Hierzu führt das Gericht in seiner Urteilsbegründung wie folgt aus:
„(…) Gegen den Beklagten zu 1. spricht der Beweis des ersten Anscheins, den Unfall verschuldet zu haben, weil die Kollision mit dem Fahrrad des Klägers im unmittelbaren zeitlichen und örtlichen Zusammenhang mit dem Öffnen der Fahrertür erfolgte. Gemäß § 14 Abs. 1 StVO hatte sich der Beklagte zu 1. dabei so zu verhalten, dass eine Gefährdung anderer Verkehrsteilnehmer ausgeschlossen war (OLG Celle, r+s 2019, 286 Rn. 15, beckonline).
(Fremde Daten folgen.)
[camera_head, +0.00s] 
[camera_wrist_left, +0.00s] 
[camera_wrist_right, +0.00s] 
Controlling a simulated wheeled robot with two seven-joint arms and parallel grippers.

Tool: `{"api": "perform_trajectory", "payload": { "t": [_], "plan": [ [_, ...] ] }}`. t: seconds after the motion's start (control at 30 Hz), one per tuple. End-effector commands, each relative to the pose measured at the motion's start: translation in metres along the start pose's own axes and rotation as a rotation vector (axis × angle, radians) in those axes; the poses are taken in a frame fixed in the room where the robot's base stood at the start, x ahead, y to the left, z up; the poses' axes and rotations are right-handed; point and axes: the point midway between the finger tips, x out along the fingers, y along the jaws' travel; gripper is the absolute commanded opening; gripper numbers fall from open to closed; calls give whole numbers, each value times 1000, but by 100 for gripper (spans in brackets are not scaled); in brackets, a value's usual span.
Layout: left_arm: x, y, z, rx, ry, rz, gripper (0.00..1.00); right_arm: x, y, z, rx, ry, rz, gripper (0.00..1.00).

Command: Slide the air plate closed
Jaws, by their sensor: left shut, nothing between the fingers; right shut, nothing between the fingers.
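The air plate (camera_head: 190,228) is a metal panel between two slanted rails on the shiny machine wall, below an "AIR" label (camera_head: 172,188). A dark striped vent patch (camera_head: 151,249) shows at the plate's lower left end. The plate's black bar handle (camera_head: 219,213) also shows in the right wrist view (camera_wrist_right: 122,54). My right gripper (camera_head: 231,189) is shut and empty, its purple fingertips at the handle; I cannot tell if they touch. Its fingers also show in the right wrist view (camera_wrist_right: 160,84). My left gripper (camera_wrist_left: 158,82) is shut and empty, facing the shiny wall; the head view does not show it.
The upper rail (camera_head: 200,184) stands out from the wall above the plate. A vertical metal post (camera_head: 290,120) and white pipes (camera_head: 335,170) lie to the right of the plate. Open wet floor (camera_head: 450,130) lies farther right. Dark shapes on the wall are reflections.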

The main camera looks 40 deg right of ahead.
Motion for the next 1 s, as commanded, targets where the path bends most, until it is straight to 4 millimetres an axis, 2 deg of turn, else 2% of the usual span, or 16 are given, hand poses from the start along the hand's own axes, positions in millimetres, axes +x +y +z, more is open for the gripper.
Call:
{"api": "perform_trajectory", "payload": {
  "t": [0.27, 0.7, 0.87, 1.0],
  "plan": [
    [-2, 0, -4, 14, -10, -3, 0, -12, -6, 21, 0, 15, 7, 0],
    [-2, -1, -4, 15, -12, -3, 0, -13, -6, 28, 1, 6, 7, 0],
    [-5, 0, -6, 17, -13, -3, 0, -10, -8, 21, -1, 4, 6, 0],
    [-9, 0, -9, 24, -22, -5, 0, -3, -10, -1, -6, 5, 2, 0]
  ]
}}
Dass der Beklagte zu 1. gegen diese Sorgfaltspflicht verstoßen hat, stellen die Beklagten nicht in Abrede, welche die Haftung grundsätzlich anerkannt haben und lediglich meinen, der Kläger müsse sich ein 25 %-iges Mitverschulden anrechnen lassen. Nach ständiger Rechtsprechung führt ein Verstoß gegen die höchsten Sorgfaltspflichten im Straßenverkehr gemäß § 14 Abs. 1 StVO gegenüber einem nichtmotorisierten Verkehrsteilnehmer – Fahrradfahrer oder Fußgänger – regelmäßig zu einer Alleinhaftung des Pkw-Fahrers, -Halters und -Versicherers, wenn diesem nicht ein Verschulden nachgewiesen wird, weil auf Seiten des nichtmotorisierten Verkehrsteilnehmers keine Betriebsgefahr zu berücksichtigen ist (OLG Celle aaO, Rn. 16; vgl. auch die weiteren Nachweise bei: Grüneberg, Haftungsquoten bei Verkehrsunfällen, 16. Auflage 2020, Rn. 389, beckonline). Ein Mitverschulden des Klägers (§§ 9 StVG, 254 BGB) ist demgegenüber aufgrund der Umstände des vorliegenden Falles nicht anzunehmen. Es konnte nicht festgestellt werden, dass dem Kläger der Vorwurf eines nicht ausreichenden Seitenabstandes zu machen war. (…)“
Interessant ist hier die Beantwortung der Frage, ob der Fahrradfahrer genügend Seitenabstand zum parkenden Fahrzeug eingehalten hatte. Das erkennende Gericht gibt dann eine Richtschnur, wie auch bereits das OLG Celle, das 50 Zentimeter genügen würden für einen ausreichenden Seitenabstand. Hierzu führt es wie folgt aus:
„(…) Wie groß der Abstand im konkreten Fall zu sein hat, ist eine Frage des Einzelfalles. Dabei kommt es auf die Verkehrslage, Geschwindigkeit und die bauliche Situation, insbesondere die Breite der Straße, sowie die Art der beteiligten Fahrzeuge an. Auf einer breiteren Straße ist ein größerer Abstand zu erwarten, wobei bei großen Fahrzeugen, wie Lastkraftwagen, die unter Umständen einen Luftsog verursachen, auch ein größerer Abstand erforderlich sein kann. Der Seitenabstand soll in der Regel so bemessen sein, dass ein geringfügiges Öffnen einer Fahrzeugtür noch möglich ist. 34 Zentimeter reichen hierfür nicht aus. 50 Zentimeter haben schon genügen können (OLG Celle, aaO, Rn. 22 m.w.N.). (…)“
Im Ergebnis liegt eine weitere Entscheidung eines Gerichts vor, die einen Seitenabstand eines Fahrradfahrers zu einem Fahrzeug mit 50 Zentimeter genügen lässt. Aber dennoch gilt, dass die 50 Zentimeter nicht pauschal gelten, sondern immer der Einzelfall und damit die konkrete Unfallsituation zu beachten ist. Mithin können unter anderen Umständen auch größere Seitenabstände für die Haftung von Relevanz sein.